20% of the 167 metal tagged penguins survived, compared to 36% of the 189 electronic tagged penguins.

Survived Died Total
Metal Tag 33 134 167
Electronic Tag 68 121 189
Total 101 255 356

Are the conditions met for using the normal distribution for inference?

a). Yes

b). No

Click for answer The correct answer is a. With metal tags, 33 survived and 134 died. With electronic tags, 68 survived and 121 died. All counts are greater than 10.

Pooled Proportion

Pooling is done to combine the data from both groups and come
up with a combined proportion, assuming the groups are the same

Pooled Proportion

We don’t know \(\mathrm{p}_{\mathrm{M}}\) or \(\mathrm{p}_{\mathrm{E}}\), so how do we compute the SE for our hypothesis test?

  • Assume the two proportions are equal and use .b[one proportion for both groups.
  • Our best guess of this one proportion comes from combining data from both groups and computing the overall proportion, called the pooled proportion p.
  • Hint: the pooled proportion will always be somewhere in between the two sample proportions.

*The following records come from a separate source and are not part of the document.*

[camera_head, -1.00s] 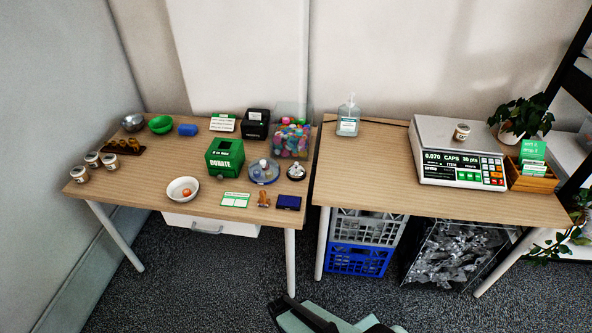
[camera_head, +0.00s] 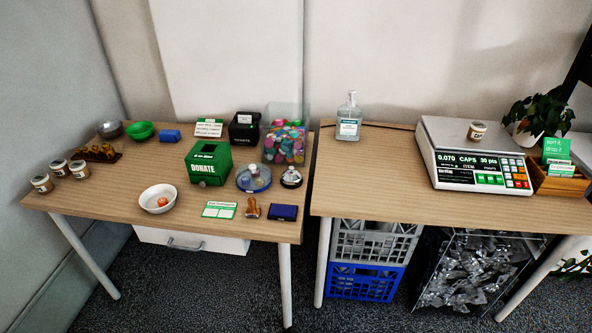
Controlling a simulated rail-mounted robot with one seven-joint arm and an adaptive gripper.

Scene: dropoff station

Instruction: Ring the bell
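The bell (camera_head: 291,177) is a small silver dome on a dark base. A dark blue pad (camera_head: 284,213) lies in front of the bell. Nothing covers the bell. My gripper is not in view.
A green donate box (camera_head: 208,163), a black box (camera_head: 244,129) and a clear bin of colourful caps (camera_head: 285,142) stand around the bell. A wooden stamp (camera_head: 252,208) lies in front. The right table (camera_head: 380,180) bears a scale (camera_head: 470,165) and a sanitizer bottle (camera_head: 349,118). A narrow gap separates the tables.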

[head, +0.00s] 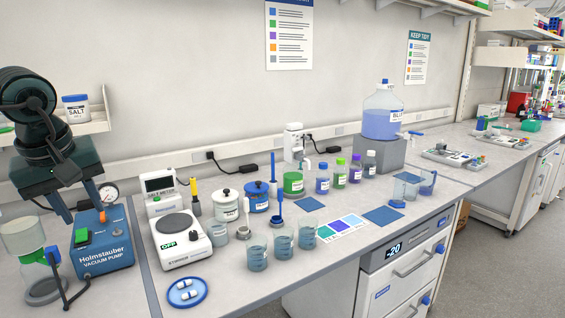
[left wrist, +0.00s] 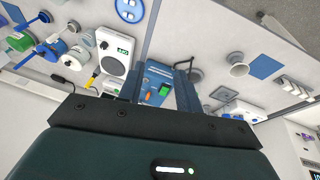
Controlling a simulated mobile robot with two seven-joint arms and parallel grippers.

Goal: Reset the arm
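My left arm comes in at the left of the head view. Its left gripper (head: 82,212) points down, with two blue-grey fingers spread apart and nothing between them. It hangs in front of the wall, beside and above the blue vacuum pump (head: 104,250). In the left wrist view the two fingers of the left gripper (left wrist: 162,78) are apart, with the vacuum pump (left wrist: 154,78) showing beyond the gap. My right gripper is in neither view.
A salt jar (head: 77,108) stands on a wall shelf near my left arm. A filter flask (head: 28,245) stands left of the pump. A scale (head: 182,246), beakers (head: 257,250) and several bottles crowd the bench to the right. Bare bench shows along the front edge.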

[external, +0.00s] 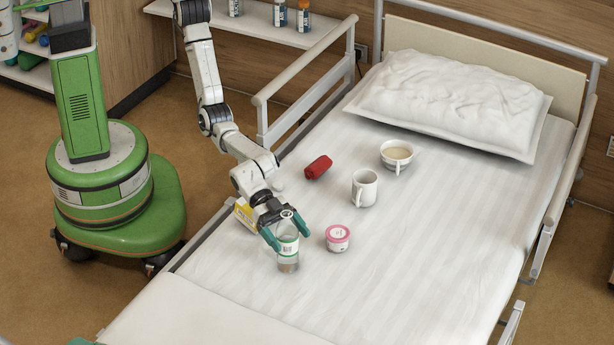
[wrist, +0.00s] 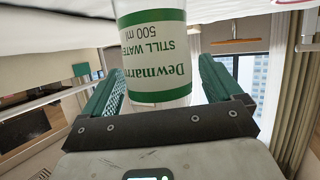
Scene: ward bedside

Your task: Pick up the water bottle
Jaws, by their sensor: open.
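The water bottle (external: 288,246) is clear with a white and green label and stands upright on the bed near its left side. In the wrist view the bottle (wrist: 155,50) shows the words "STILL WATER 500 ml" and sits between the two green fingers. My gripper (external: 287,236) is open around the bottle, one finger on each side of it. In the wrist view my gripper (wrist: 165,85) shows gaps between the fingers and the bottle. The bottle's far end is cut off in that view.
A pink-lidded tub (external: 338,238) stands close to the right of the bottle. A white mug (external: 364,188), a red rolled item (external: 318,167) and a bowl-like cup (external: 397,156) are farther up the bed (external: 440,240). A bed rail (external: 305,85) rises at the upper left.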

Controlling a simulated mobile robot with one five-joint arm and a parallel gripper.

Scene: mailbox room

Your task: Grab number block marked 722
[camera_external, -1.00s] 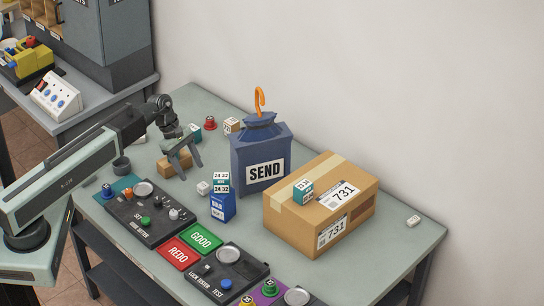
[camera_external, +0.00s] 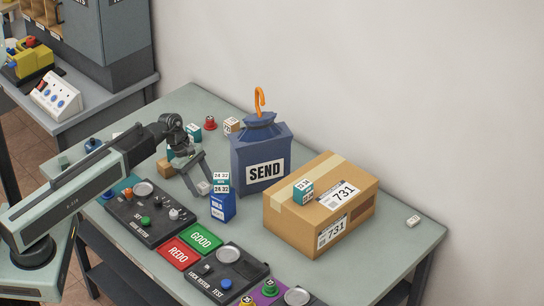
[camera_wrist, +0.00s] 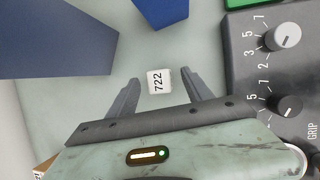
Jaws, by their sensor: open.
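The white number block marked 722 (camera_wrist: 159,81) lies on the table in the wrist view, just ahead of the gap between my fingers. My gripper (camera_wrist: 158,88) is open, with one finger to each side of the block and no contact visible. In the external view my gripper (camera_external: 196,188) reaches down to the small white block (camera_external: 205,188), left of the blue box, and partly covers it.
A blue SEND bag (camera_external: 262,165) and a small blue box (camera_external: 222,205) stand close to the right. A black control panel (camera_external: 150,214) with knobs lies in front. A cardboard box (camera_external: 290,232) marked 731 is farther right.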

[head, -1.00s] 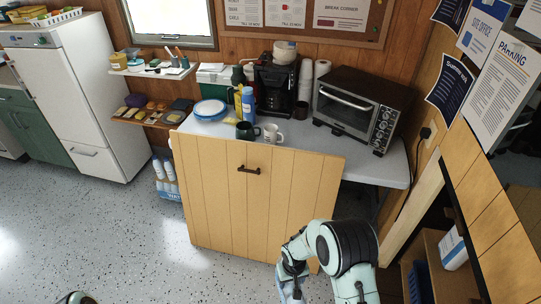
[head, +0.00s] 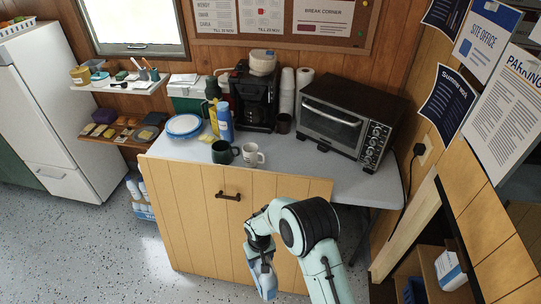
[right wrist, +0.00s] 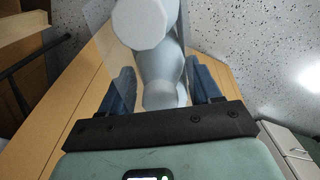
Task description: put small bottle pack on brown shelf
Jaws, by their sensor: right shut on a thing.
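My right gripper (head: 260,258) is shut on the small bottle pack (head: 265,282), which hangs below it in front of the yellow panelled board. In the right wrist view, pale rounded bottles in clear wrap (right wrist: 160,68) sit between the two blue fingers (right wrist: 162,90). The brown shelf (head: 122,141) is on the back wall at the left, below a white shelf, and carries several small items. It lies well up and left of my right gripper. My left gripper is not in view.
The yellow board (head: 190,215) with a dark handle stands before the white table (head: 340,186). Mugs (head: 224,153), a coffee maker (head: 255,98) and a toaster oven (head: 345,120) are on the table. A bigger bottle pack (head: 139,200) stands on the floor under the brown shelf.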

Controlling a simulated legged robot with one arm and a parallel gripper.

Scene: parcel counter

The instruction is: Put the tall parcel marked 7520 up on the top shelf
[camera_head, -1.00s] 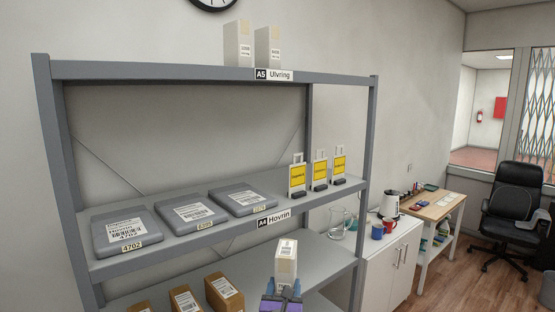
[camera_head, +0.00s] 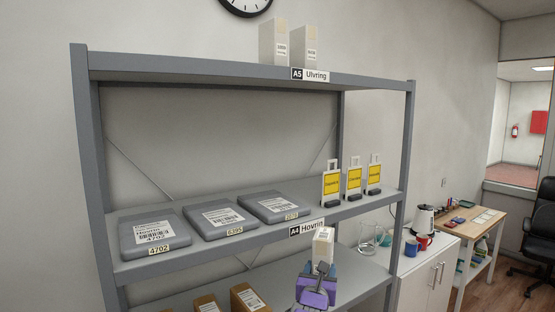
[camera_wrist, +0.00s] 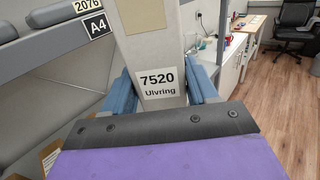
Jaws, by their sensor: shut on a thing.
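The tall pale parcel (camera_wrist: 157,50) carries a label reading 7520 Ulvring in the wrist view. My gripper (camera_wrist: 165,88) is shut on it, with a blue finger on each side. In the head view the held parcel (camera_head: 323,243) stands roughly upright above my gripper (camera_head: 320,268), in front of the shelf unit near the A4 Hovring label. The top shelf (camera_head: 200,68) bears the sign A5 Ulvring (camera_head: 310,75). Two tall pale parcels (camera_head: 274,42) stand on it behind the sign. The parcel's lower end is partly hidden by my gripper.
The middle shelf (camera_head: 205,253) holds several grey flat parcels (camera_head: 155,232) and yellow-labelled stands (camera_head: 332,183). Brown boxes (camera_head: 250,298) sit on the shelf below. A white cabinet (camera_head: 428,275) with mugs and a kettle stands at right. The top shelf's left part looks clear.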

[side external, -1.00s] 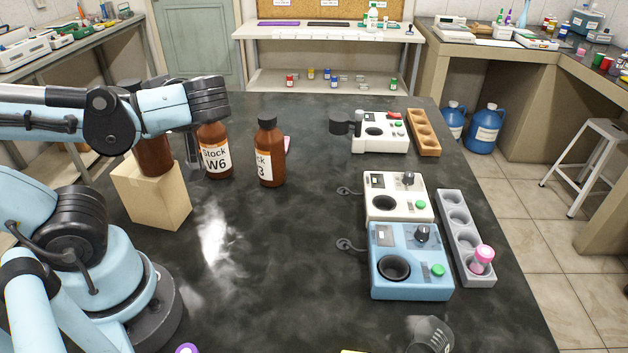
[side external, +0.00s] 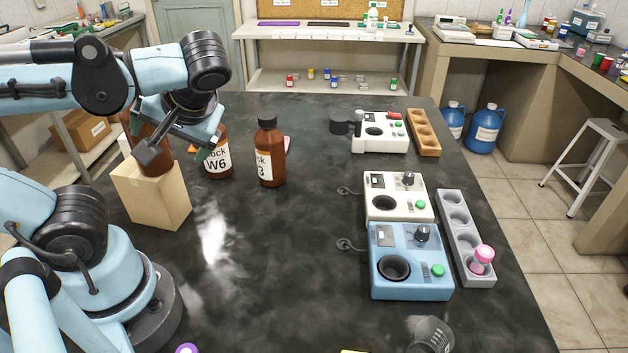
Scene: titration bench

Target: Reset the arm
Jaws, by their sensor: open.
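My light-blue arm reaches in from the left side of the bench. My gripper (side external: 176,155) is open, with nothing seen held in it. It hangs in front of a brown bottle (side external: 153,162) on a cardboard-coloured box (side external: 157,200) and partly covers that bottle. One dark fingertip overlaps the bottle in the picture; I cannot tell whether they touch. The other finger lies close to the brown bottle labelled W6 (side external: 217,158), whose top is hidden behind the gripper.
Another brown bottle (side external: 270,152) stands right of the W6 bottle. White devices (side external: 380,133) (side external: 397,197) and a blue device (side external: 411,262) stand on the right, beside a grey rack (side external: 466,240) and an orange rack (side external: 422,132). A glass vessel (side external: 430,337) is at the front edge. The bench middle is clear.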

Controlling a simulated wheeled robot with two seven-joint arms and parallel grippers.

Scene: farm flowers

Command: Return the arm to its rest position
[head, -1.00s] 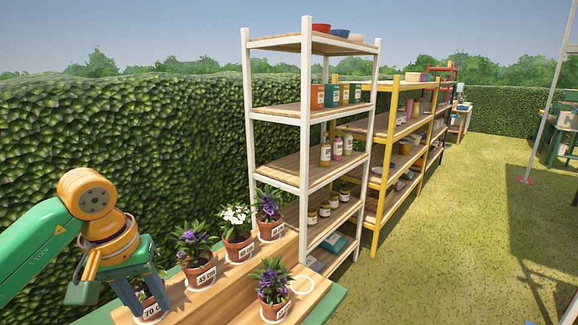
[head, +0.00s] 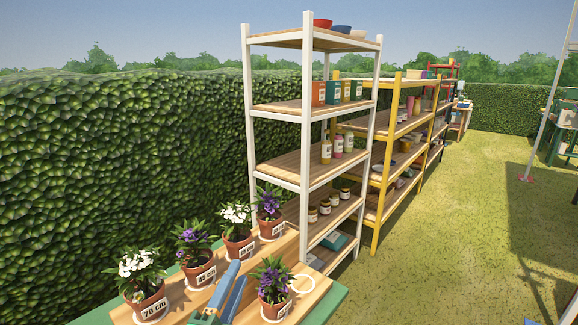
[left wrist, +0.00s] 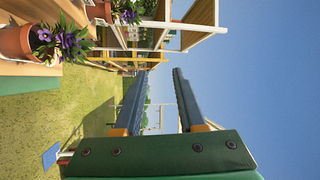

Inference Using \(\mathrm{N}(0,1)\)

If the distribution of the sample statistic is normal: A confidence interval can be calculated by \[\begin{align*} \text { sample statistic } \pm z^* \times S E \end{align*}\] where \(z^*\) is a \(N(0,1)\) percentile depending on the level of confidence. A p-value is the area in the tail(s) of a \(N(0,1)\) beyond \[\begin{align*} z=\frac{\text { sample statistic }- \text { null value }}{\text { SE }} \end{align*}\]

Test for a Difference in Proportions

\[\begin{align*} H_0: p_1&=p_2\\ H_a: p_1&\neq p_2 \end{align*}\]

\[\begin{align*} \hat{p}_{pooled}=\frac{33+68}{167+189}=0.2837 \end{align*}\]

\[z=\frac{\left(\hat{p}_1-\hat{p}_2\right)-0}{\sqrt{\frac{\hat{p}_{pooled}(1-\hat{p}_{pooled})}{n_1}+\frac{\hat{p}_{pooled}(1-\hat{p}_{pooled})}{n_2}}}\]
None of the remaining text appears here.